基本的なところが押さえられていて大変良かった。あとがきにもあったように、作者はどちらかというと表現の自由擁護の立場で、自分はむしろもうちょいきちんと制限をする必要があるんじゃないかなと思っている方だけれども、こういう議論をしてくれるなら、ちゃんと現実的な着地点が見つけられるんじゃないかなあという感じ。
ミルなんかを引いて、「言論の自由」がどのように擁護されるのかなんかをやっていて大変良いし、ヘイトスピーチやポルノと芸術などの、今日問題になりやすいトピックも具体的に扱っていて面白かった。
個人的に一番面白かったのは著作権との兼ね合いで、自分たちの生きる世界で「著作権」というのは当たり前に存在しているので、そもそもそれがどのような目的で作られたのかを改めて点検されるのはとても良い。作者の死後70年の保護が過剰である、という点をサックリ主張してあるのもうーんいいよね、という感じ。

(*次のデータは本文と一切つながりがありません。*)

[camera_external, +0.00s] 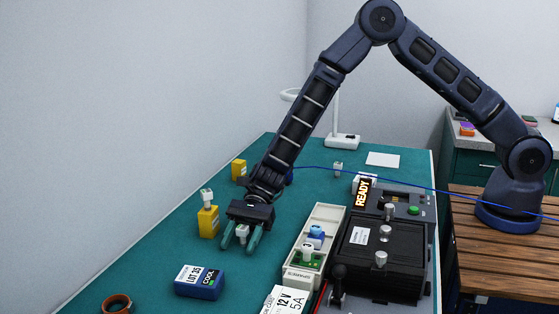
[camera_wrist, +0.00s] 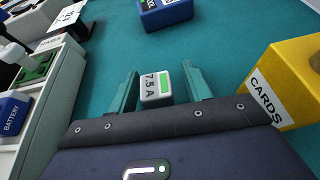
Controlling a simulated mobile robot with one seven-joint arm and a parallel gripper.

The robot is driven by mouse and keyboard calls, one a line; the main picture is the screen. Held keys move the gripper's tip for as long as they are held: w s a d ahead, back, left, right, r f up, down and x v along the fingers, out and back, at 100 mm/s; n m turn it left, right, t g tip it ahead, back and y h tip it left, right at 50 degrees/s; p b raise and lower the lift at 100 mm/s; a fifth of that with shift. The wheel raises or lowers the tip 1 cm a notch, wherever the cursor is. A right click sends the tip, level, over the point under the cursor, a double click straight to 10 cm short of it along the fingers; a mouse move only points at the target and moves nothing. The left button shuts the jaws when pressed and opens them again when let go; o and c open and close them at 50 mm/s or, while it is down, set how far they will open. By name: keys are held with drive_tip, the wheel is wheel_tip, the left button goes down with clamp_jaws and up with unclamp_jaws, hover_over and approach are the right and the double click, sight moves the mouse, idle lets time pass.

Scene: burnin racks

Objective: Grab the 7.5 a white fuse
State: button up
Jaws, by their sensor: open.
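The 7.5 A white fuse (camera_wrist: 156,87) is a small white block with a green stripe, on the green table top. In the wrist view it lies between the two teal fingers of my gripper (camera_wrist: 160,88), with a gap on each side. In the external view the white fuse (camera_external: 242,231) shows between the fingertips of my gripper (camera_external: 240,238). My gripper points down and is open around the fuse. How far the fingertips are above the table is hard to tell.
A yellow CARDS box (camera_wrist: 292,85) stands close on the right in the wrist view. A pale tray (camera_external: 318,222) with a blue battery part stands beside my gripper. A blue COOL box (camera_external: 198,283) lies in front. A dark test unit (camera_external: 380,255) is further right.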

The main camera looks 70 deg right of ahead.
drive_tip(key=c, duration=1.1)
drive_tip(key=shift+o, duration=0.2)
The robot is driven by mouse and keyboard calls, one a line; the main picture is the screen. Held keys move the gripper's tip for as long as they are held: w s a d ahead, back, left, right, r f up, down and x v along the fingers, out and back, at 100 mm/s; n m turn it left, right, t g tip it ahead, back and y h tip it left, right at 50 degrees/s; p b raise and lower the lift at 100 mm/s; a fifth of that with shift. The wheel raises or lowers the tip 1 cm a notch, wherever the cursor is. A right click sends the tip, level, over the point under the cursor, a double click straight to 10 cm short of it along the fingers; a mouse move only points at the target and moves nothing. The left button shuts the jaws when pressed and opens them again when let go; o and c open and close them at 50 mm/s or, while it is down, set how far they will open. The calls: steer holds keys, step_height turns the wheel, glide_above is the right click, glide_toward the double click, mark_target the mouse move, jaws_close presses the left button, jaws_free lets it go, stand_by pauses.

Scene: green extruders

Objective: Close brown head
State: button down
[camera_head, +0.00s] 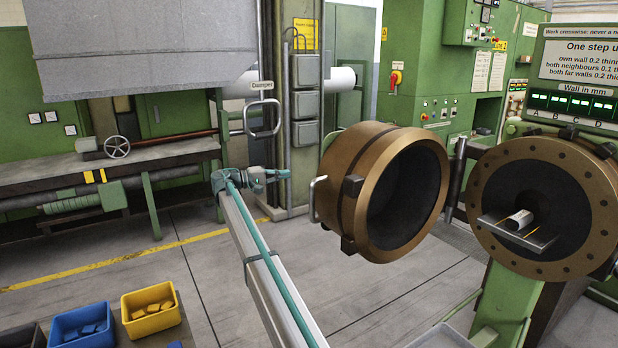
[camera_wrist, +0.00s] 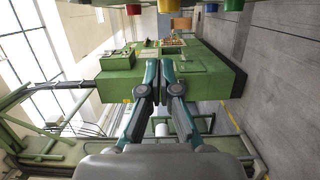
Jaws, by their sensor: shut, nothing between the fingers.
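The brown head (camera_head: 385,190) is a hollow brown cylinder with a dark bore, swung open on its hinge to the left of the extruder's bolted flange (camera_head: 545,210). A pale handle (camera_head: 318,199) sticks out from its left side. My gripper (camera_head: 284,174) is in the head view to the left of the head, at the end of my long arm, apart from the handle. In the wrist view my gripper (camera_wrist: 164,68) has its fingers together with nothing between them. The wrist view does not clearly show the head.
A damper handle (camera_head: 262,118) hangs behind my gripper beside a green column (camera_head: 305,100). A yellow bin (camera_head: 152,311) and a blue bin (camera_head: 83,326) stand at bottom left. A workbench (camera_head: 105,160) is at left. Floor between my arm and the head is clear.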

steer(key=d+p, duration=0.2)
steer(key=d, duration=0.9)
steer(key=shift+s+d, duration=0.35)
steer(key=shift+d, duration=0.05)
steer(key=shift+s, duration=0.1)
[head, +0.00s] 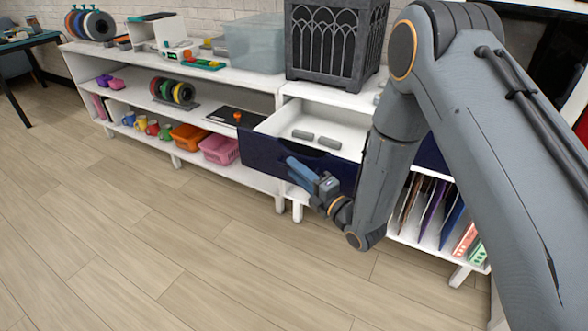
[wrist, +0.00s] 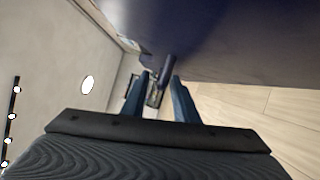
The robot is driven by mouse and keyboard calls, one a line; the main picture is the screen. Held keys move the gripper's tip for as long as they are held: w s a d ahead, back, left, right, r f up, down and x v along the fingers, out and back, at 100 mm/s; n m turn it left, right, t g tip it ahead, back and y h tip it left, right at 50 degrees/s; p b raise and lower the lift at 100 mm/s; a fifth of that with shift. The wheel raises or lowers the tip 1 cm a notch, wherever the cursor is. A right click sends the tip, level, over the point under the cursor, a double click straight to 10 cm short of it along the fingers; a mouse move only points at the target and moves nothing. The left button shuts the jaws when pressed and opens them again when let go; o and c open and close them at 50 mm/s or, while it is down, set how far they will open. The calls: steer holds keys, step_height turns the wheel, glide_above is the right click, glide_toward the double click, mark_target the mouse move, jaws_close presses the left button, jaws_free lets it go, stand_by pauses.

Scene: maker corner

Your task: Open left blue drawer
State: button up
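The left blue drawer (head: 263,162) stands pulled out of the white shelf unit. Its dark blue front faces the floor space and its white inside shows from above, with two small grey pieces (head: 315,138) in it. My gripper (head: 297,168) is in front of the drawer front, low and toward its middle. In the wrist view the two blue fingers (wrist: 160,88) are apart, with a gap between them. The blue front (wrist: 225,40) fills the top of that view. A narrow dark piece shows near the fingertips; I cannot tell if they touch it. My arm hides the drawer's right end.
A dark lattice box (head: 335,45) and a clear bin (head: 254,45) stand on the shelf top. Orange (head: 188,137) and pink (head: 220,149) baskets sit on the lower shelf to the left. Folders (head: 432,212) stand below right. The wooden floor in front is clear.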

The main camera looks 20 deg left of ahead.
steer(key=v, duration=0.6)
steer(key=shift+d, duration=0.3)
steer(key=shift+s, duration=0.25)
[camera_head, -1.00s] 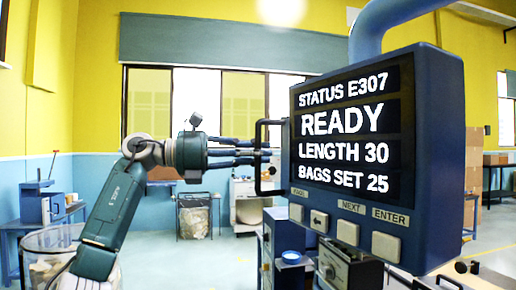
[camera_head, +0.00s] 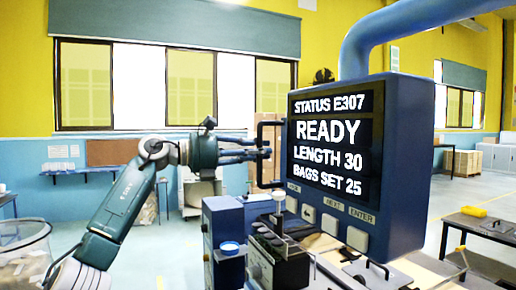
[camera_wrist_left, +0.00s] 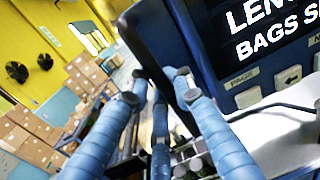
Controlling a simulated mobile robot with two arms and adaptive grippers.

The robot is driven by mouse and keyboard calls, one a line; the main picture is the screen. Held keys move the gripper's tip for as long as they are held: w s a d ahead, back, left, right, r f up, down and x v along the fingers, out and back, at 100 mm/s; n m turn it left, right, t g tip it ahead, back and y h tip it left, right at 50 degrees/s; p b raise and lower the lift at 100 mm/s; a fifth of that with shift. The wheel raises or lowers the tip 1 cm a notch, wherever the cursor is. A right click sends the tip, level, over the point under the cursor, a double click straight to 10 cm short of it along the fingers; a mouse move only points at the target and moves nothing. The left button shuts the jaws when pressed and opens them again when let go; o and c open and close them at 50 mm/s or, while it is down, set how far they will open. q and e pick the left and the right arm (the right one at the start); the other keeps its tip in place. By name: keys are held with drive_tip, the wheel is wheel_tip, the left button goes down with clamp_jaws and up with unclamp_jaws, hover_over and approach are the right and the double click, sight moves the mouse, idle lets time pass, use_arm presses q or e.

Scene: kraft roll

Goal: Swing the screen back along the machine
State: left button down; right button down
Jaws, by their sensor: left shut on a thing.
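The screen (camera_head: 330,148) is a blue box hung from a thick blue curved arm (camera_head: 400,28). It reads "STATUS E307 READY LENGTH 30 BAGS SET 25", with white buttons below. A black handle (camera_head: 260,152) stands out from its left side. My left gripper (camera_head: 262,153) reaches in from the left and is shut on this handle. My right gripper is not in view.
A clear bin (camera_head: 22,255) stands at the lower left. A dark table (camera_head: 480,228) is at the right. Stacked cartons (camera_wrist_left: 30,130) show in the left wrist view.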

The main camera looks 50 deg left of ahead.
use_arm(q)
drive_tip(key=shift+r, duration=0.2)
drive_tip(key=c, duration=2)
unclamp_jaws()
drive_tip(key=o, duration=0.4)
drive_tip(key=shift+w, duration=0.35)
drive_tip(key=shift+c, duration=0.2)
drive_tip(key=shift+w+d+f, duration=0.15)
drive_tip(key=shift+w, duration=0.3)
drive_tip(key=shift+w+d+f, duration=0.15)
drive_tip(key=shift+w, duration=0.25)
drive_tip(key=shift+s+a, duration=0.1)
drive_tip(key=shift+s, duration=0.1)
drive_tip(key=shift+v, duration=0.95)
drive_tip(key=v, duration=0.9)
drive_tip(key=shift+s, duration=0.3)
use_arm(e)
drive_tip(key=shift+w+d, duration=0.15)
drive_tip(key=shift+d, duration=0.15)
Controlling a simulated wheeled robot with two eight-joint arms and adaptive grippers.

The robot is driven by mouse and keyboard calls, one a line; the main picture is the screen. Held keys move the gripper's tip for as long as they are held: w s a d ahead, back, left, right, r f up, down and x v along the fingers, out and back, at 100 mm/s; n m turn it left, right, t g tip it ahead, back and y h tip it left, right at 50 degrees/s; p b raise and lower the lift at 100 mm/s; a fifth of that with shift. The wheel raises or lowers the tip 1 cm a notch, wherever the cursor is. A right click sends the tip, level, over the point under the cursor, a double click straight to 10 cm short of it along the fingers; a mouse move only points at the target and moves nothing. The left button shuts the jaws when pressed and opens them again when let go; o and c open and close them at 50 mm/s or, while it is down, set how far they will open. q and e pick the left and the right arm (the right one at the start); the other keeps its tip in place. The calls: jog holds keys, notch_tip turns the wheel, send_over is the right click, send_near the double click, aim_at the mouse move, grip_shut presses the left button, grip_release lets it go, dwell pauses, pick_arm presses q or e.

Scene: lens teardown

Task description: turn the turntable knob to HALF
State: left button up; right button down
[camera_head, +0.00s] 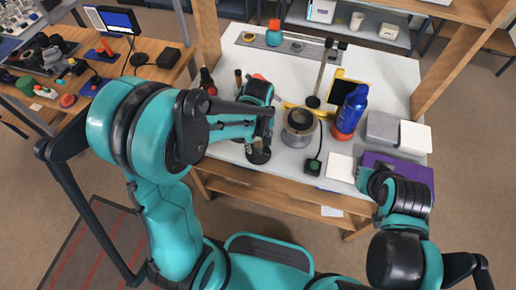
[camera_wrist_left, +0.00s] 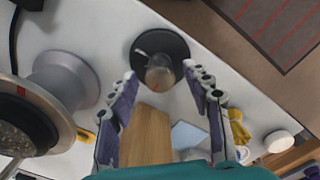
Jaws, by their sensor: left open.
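A round black disc (camera_wrist_left: 178,42) with a grey-brown, knob-like cylinder (camera_wrist_left: 160,73) on it lies on the white bench, ahead of the fingertips in the left wrist view. A small red mark and a pale strip show by the cylinder; no HALF label is readable. The disc appears in the head view (camera_head: 258,155), partly covered by my left gripper (camera_head: 264,135).
A grey flared cylinder (camera_head: 298,130) stands right of the left gripper. A green button box (camera_head: 313,166) with a cable, a blue bottle (camera_head: 352,108) and a purple item (camera_head: 412,172) are farther right. A wooden block (camera_wrist_left: 146,137) lies below the disc in the wrist view.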

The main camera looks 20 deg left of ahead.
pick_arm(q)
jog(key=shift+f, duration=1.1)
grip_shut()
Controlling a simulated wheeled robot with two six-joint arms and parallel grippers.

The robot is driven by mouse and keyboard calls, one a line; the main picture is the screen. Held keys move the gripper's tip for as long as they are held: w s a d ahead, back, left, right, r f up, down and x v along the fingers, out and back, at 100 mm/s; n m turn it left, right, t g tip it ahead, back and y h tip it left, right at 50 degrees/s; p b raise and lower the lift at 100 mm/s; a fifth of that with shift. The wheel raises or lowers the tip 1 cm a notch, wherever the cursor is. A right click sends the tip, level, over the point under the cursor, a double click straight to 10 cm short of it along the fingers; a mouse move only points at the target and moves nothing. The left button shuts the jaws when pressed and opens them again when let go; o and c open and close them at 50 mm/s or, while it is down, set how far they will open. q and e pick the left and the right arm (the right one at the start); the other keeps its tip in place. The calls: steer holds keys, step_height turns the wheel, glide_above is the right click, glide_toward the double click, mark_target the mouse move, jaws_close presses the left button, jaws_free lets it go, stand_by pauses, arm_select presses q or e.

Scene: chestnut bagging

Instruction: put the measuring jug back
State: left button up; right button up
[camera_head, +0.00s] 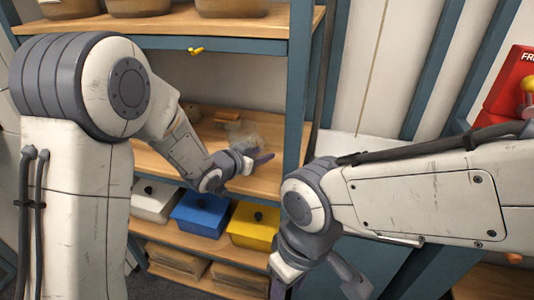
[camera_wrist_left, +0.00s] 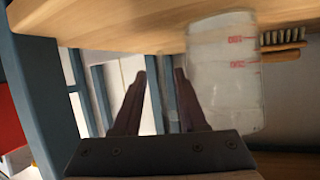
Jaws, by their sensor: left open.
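The clear measuring jug (camera_wrist_left: 225,75), with red markings, rests on the wooden shelf board in the left wrist view, where the picture looks upside down. In the head view it shows only faintly (camera_head: 249,132) on the middle shelf. My left gripper (camera_head: 262,160) is beside it at the shelf's front. In the left wrist view my left gripper (camera_wrist_left: 158,78) is open with nothing between its fingers; the jug lies to their right, partly behind one finger. I cannot tell whether they touch. My right gripper (camera_head: 280,286) is low, cut off by the bottom edge.
A brush (camera_wrist_left: 284,38) lies on the shelf near the jug. A blue shelf post (camera_head: 298,80) stands right of my left gripper. White, blue (camera_head: 200,213) and yellow (camera_head: 253,226) bins sit on the shelf below. Large containers (camera_head: 232,7) stand on the shelf above.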

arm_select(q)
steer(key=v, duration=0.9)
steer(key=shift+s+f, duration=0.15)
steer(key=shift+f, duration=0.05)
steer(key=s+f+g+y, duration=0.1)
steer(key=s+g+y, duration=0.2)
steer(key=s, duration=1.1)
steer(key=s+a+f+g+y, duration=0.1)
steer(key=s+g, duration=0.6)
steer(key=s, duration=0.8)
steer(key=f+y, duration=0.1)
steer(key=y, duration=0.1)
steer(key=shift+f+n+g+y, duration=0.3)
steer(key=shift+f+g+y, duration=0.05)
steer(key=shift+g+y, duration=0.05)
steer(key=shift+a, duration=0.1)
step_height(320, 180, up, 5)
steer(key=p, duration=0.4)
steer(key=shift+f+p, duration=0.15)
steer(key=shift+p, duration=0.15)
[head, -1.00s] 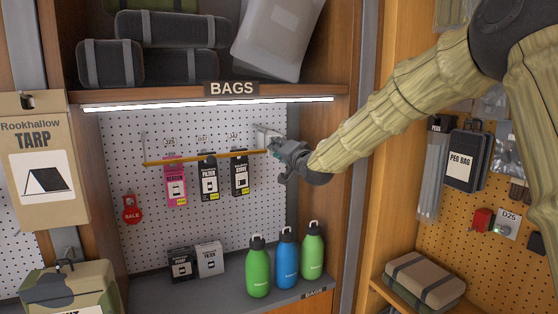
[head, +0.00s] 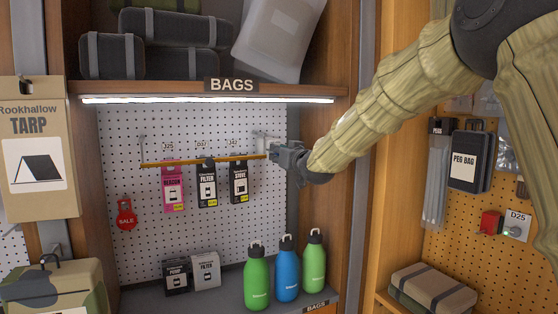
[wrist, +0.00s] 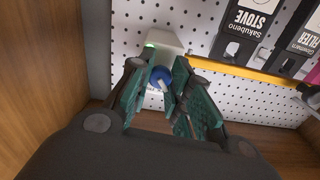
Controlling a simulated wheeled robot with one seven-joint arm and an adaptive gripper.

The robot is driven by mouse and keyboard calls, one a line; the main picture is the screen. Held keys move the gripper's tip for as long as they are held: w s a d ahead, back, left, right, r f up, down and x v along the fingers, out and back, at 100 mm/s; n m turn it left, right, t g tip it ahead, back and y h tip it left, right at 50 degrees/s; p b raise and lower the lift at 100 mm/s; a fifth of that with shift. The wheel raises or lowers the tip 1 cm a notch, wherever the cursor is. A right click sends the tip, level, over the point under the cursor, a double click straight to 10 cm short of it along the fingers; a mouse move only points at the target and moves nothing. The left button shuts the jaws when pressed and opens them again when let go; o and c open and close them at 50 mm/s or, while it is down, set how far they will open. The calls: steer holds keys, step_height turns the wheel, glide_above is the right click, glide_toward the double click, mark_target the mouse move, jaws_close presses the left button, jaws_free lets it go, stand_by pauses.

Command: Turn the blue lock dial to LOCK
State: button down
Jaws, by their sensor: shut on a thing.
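The blue lock dial (wrist: 160,79) sits on a pale lock box (wrist: 161,40) with a small green light, in the wrist view. My gripper (wrist: 157,72) is shut on the dial, with a teal-padded finger on either side of it. In the head view my gripper (head: 274,153) is at the right end of the yellow bar (head: 200,161) and hides the dial. Only part of the lock box (head: 261,140) shows there. I cannot read the dial's pointer or its markings.
Hanging packs, including the stove pack (head: 238,183), are on the bar just left of my gripper. A wooden side panel (head: 318,190) stands close on the right. Several bottles, including a blue bottle (head: 287,272), stand on the shelf below. The bags shelf (head: 150,92) is above.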

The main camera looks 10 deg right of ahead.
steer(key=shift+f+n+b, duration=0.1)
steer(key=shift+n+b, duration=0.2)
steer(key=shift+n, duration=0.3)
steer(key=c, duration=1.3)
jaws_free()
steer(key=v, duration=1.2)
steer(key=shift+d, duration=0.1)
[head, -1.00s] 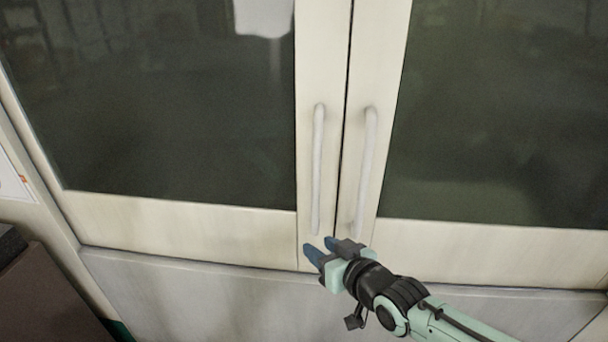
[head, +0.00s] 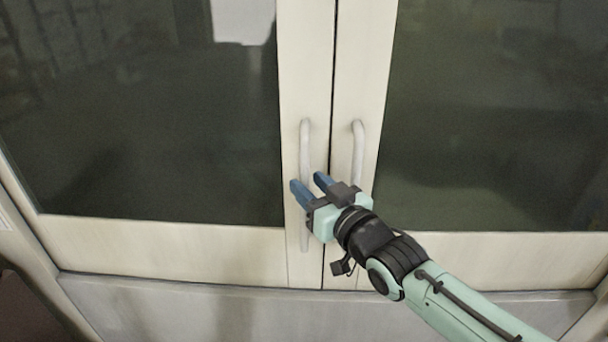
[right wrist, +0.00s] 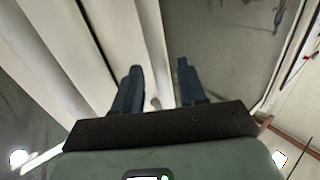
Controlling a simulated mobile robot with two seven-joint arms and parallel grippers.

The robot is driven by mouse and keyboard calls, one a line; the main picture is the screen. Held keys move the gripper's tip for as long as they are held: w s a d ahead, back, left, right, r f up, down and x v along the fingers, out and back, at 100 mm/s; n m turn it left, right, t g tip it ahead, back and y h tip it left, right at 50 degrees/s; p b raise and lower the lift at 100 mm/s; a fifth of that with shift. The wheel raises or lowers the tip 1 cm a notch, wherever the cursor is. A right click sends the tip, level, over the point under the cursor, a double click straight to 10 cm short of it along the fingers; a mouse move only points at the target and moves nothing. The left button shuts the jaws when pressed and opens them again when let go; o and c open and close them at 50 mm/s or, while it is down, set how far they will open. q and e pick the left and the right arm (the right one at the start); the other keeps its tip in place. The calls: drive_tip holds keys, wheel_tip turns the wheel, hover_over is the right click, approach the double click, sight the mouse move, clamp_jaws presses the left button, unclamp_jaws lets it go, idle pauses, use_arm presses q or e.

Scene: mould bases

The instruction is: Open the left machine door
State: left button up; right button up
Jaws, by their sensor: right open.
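The left machine door (head: 160,243) is a pale frame around a dark glass pane, and it looks shut against the right door. Its pale vertical bar handle (head: 305,140) is near the seam. My right gripper (head: 308,181) is open, with blue fingers in front of the lower half of this handle, hiding part of it. In the right wrist view, the open fingers (right wrist: 156,68) show with a pale bar between their directions. I cannot tell whether they touch or straddle the handle. My left gripper is out of view.
The right door (head: 480,245) has a matching handle (head: 357,145) close beside the right gripper. A pale lower panel (head: 190,308) runs below both doors. The front of the left pane is clear.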

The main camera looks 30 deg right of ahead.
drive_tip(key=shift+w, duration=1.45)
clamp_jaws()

あとレッシグってそんなに急進的なこといってたんだっけ? 「CODE 2.0」読んだのが随分前で、議論の枠組みを追いかけるので手一杯だったので、本人の主張とかはあまり覚えていない。まあなんにせよ、著作権という概念自体が大きく変わらなきゃならないタイミングではやっぱりあるんだろうなあ。